I've observed a few cases of users posting a non-answer on a question and then deleting the answer, usually leaving a note in the answer text about how they will come back later and write an actual answer to the question. When it has happened, it is usually the first answer posted, which is an important point - the enlightened badge can only be awarded to the first answer on a post. Conceivably, an answer that was posted then quickly deleted could eventually be eligible for the badge, when another answer rightfully ought to be, if it was posted while the deleted answer was still deleted.
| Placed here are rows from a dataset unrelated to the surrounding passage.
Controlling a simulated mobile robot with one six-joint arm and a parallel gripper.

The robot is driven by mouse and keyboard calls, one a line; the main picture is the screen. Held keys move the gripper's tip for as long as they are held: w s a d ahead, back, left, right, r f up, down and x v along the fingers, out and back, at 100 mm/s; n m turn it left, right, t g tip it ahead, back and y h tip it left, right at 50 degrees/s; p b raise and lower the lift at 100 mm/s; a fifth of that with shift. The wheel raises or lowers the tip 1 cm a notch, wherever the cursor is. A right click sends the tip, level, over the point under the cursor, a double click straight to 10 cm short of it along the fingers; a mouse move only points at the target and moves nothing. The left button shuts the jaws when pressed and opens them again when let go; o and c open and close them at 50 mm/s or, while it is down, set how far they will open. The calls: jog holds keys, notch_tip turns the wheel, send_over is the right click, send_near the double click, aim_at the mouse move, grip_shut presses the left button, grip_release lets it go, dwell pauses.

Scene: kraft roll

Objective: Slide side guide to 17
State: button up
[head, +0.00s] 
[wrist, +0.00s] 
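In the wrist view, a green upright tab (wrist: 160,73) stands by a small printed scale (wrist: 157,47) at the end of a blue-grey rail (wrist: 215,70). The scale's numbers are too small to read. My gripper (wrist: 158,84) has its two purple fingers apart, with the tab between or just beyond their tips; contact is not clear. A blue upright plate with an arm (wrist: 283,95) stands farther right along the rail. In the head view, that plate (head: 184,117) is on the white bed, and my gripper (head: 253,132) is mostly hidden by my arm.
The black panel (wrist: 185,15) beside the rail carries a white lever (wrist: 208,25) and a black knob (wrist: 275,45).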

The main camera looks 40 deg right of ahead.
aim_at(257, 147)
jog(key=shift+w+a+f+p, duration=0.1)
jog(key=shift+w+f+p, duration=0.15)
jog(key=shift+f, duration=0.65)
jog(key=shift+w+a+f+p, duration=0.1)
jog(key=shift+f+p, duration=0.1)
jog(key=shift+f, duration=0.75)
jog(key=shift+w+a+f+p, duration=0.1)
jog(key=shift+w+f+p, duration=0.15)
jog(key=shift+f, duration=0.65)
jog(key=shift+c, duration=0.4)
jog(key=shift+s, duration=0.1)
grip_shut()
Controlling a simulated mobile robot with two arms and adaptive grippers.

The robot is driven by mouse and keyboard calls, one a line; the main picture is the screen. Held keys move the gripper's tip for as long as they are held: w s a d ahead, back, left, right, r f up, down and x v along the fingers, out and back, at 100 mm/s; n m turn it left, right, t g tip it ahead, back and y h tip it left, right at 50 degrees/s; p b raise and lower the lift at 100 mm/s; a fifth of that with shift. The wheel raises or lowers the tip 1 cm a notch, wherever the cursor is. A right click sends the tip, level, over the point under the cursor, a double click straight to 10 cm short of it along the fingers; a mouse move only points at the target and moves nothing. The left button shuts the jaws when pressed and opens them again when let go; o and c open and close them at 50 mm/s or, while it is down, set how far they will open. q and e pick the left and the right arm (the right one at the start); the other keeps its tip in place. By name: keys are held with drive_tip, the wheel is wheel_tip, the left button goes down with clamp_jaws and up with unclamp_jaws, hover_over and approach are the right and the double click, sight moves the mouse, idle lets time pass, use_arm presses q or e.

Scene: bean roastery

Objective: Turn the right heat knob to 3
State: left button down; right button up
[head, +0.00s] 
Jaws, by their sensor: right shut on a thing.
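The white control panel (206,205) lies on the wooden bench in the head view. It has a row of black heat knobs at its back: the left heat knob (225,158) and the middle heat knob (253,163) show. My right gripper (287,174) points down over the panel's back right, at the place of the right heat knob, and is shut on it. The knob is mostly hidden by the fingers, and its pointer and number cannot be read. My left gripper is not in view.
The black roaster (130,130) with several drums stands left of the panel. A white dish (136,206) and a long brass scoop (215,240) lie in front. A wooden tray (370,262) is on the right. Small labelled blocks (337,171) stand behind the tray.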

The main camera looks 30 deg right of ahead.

Is it okay to do this, or is this a practice that should be avoided?

\$\endgroup\$
2

4 Answers 4

15
\$\begingroup\$

There are legitimate uses that we could never distinguish from illegitimate ones, and the illegitimate uses are not serious enough to consider throwing the baby out with the bathwater.

Do we seriously care that much about badges? I mean, yes, they play a role in the gamification scheme that the site runs on, but a relatively minor one compared to reputation, votes, and accepted checkmarks. A few badges—the review queue and editing ones—are more important because people look to those during moderator elections, and of course gold tag badges give you a banhammer, but Enlightened is not one of those. Badges like Enlightened are just a bit of fun, not a reason to get officious.

In point of fact, Enlightened specifically is a fairly stupid badge. I guess the incentive is to just be more active, so you can see the question when it lands and answer first, but there is still a ton of luck involved. For sufficiently active users, though, it is a disproportionately easy source of silver badges. I suspect a plurality of mine are copies of Enlightened. I’m actually kind of negative on the badge just from first principles. Not all badges are created equal, and badges have been retired, historically, for not really representing things the Stack necessarily wants to encourage. Enlightened has lasted but in my mind it has to be the badge closest to getting the ax.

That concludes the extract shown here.